The author of Psalm 13 continues functioning. He finds a pathway to persevere…even though the well was really, really deep and he was at the very, very bottom.

Psalm 13 is less a Psalm about the qualities of God – and more about the experience of being human. It’s about a human figuring out what it means to have a relationship with God while being on this planet...experiencing all the highs and lows that go along with being here.

Part of being here is experiencing extremely difficult challenges and really strong emotions. And part of being here is learning how to manage those emotions. We don’t know how the writer of Psalm 13 was able to process the reality he faced...but somehow he made the leap from verse 4 to verse 5. From despair to possibility.

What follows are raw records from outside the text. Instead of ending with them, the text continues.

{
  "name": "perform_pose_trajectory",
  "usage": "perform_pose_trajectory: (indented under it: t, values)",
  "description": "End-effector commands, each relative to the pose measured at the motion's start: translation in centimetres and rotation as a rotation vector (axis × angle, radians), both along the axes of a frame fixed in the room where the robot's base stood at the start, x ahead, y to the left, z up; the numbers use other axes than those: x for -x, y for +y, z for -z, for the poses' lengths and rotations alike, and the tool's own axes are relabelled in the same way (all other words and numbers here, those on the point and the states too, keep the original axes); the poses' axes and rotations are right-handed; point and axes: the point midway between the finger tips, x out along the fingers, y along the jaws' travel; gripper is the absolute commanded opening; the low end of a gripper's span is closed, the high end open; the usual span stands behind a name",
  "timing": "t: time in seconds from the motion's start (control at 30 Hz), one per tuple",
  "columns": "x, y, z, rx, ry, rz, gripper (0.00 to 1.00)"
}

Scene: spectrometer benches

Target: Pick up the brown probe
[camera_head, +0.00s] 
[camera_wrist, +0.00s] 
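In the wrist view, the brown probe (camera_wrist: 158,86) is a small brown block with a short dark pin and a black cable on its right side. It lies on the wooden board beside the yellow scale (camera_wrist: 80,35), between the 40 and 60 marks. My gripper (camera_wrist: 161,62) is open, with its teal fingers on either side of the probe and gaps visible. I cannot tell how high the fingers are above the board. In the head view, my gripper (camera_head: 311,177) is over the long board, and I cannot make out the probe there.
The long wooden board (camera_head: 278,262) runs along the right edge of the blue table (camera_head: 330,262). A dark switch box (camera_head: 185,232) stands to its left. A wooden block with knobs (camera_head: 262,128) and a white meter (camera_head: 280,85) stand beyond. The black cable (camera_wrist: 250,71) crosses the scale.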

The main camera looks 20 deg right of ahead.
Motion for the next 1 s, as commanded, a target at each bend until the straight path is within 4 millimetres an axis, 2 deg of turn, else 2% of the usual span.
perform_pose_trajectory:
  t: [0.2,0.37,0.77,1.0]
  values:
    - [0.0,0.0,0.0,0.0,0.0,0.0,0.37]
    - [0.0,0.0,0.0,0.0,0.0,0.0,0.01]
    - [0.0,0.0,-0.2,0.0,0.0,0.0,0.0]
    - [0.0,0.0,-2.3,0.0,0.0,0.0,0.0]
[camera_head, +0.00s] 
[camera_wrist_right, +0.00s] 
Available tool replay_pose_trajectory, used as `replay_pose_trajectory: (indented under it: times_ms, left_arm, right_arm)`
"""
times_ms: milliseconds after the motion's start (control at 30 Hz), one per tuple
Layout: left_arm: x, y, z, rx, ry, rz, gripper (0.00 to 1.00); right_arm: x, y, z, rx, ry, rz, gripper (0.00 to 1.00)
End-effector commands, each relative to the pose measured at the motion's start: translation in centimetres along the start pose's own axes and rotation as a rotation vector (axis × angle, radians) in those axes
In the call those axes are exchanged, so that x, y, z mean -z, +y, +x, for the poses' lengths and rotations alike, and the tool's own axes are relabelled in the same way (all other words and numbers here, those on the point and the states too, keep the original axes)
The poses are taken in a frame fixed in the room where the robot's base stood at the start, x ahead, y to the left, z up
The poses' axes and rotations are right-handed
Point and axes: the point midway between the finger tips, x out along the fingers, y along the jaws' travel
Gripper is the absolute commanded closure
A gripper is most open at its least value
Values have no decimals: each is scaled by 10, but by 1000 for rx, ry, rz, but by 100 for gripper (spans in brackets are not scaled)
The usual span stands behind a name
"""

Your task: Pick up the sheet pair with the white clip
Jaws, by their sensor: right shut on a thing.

It’s important to note that we don’t know how long it took to write Psalm 13. There’s nothing that says it was all in one sitting. Maybe he wrote verses 1 to 4...those verses of deep lament and questions and pain...and then took a break for a week. Or a month. Or a year. Or a decade. We don’t know. It’s the same in our own lives. The journey from despair to possibility sometimes takes awhile.

Sometimes we can see a bigger picture right away. And sometimes it takes so long. The journey from raw, bitter frustration with God to eternal trust and praise has no set length. And it can happen any number of times over a lifetime.

As a congregation - we are created to be a place where people get to come and be...wherever they are at on the journey. This isn’t just true of churches. This is true of our homes and our families and our kitchen tables...following Jesus means being with people wherever they’re at on the journey. Whether they’re at Verse 1 or verse 5. Or the space between. We walk together. We make space for people to feel what they feel. We prioritize listening. Deep, sincere listening. We don’t have to solve it all.

Earlier this week, Presiding Bishop Eaton said in a statement, “In the days ahead, we must consider how we might join together, and with ecumenical partners, to dismantle systems and structures that perpetuate hatred and violence in church and society.

 But in this moment, our calling is to a ministry of presence. A ministry of “showing up” with each other and especially with the members of our congregations and the people in our communities."

This is really important: We don’t have to solve it all. We start by just showing up. Sometimes we just want to fix it all so badly. We want to give advice and answers. But as for the writer of Psalm 13 - his friends could not fix it for him. They couldn’t answer the questions. God didn’t answer either. But in having space to vocalize the questions and the wounds...there was healing and forward movement. The same is true in our lives. We don’t have to fix other people’s broken hearts. We can’t dismantle all the systems and structures at once. We start by setting our judgments aside so we can be present and listen and accept each other. Walking side by side.

The Psalms are individual and they’re also collective. They give us a collective voice. When we’ve run out of words...which is where many of us find ourselves this week...we open to the words of this Psalm and they make sense….HOW LONG? How long? How long?

And so we keep walking together. Side by side. Making our way toward the hope of verses 5 and 6. Looking for glimmers. Anticipating healing. Believing that even if we can’t yet read the music - there will again be a reason to sing.